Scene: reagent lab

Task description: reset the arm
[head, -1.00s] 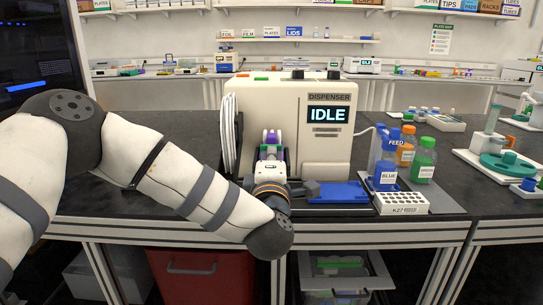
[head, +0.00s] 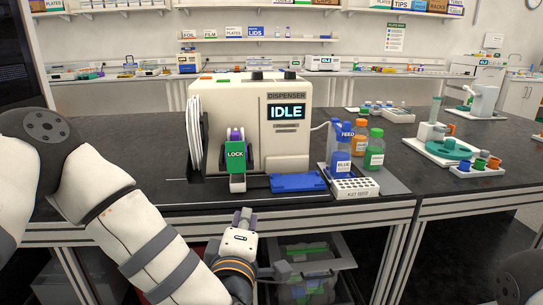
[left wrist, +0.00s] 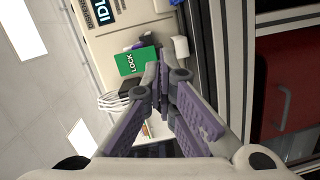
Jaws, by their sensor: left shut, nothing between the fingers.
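My left gripper (head: 244,216) is low in front of the bench edge, below and apart from the dispenser (head: 248,128). It holds nothing. In the left wrist view its purple-padded fingers (left wrist: 163,78) come together at the tips. The cream dispenser shows IDLE on its screen. A green LOCK plate (head: 236,158) is on its front; the plate also shows beyond the fingers in the left wrist view (left wrist: 136,62). My right gripper is not in view.
A blue tray (head: 298,182) lies before the dispenser. The blue bottle (head: 341,157), orange bottle (head: 361,138), green-capped bottle (head: 374,152) and white rack (head: 357,188) stand to its right. The bench's front edge (head: 150,216) runs behind my left gripper.

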---

### TASK TO CARRY OUT
Retype exactly, and only, the lines from the one containing "[left wrist, +0.00s]" through the end of the material, leaving aside every picture.

### RESPONSE BELOW
[left wrist, +0.00s] 
Jaws, by their sensor: left shut, nothing between the fingers.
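My left gripper (head: 244,216) is low in front of the bench edge, below and apart from the dispenser (head: 248,128). It holds nothing. In the left wrist view its purple-padded fingers (left wrist: 163,78) come together at the tips. The cream dispenser shows IDLE on its screen. A green LOCK plate (head: 236,158) is on its front; the plate also shows beyond the fingers in the left wrist view (left wrist: 136,62). My right gripper is not in view.
A blue tray (head: 298,182) lies before the dispenser. The blue bottle (head: 341,157), orange bottle (head: 361,138), green-capped bottle (head: 374,152) and white rack (head: 357,188) stand to its right. The bench's front edge (head: 150,216) runs behind my left gripper.

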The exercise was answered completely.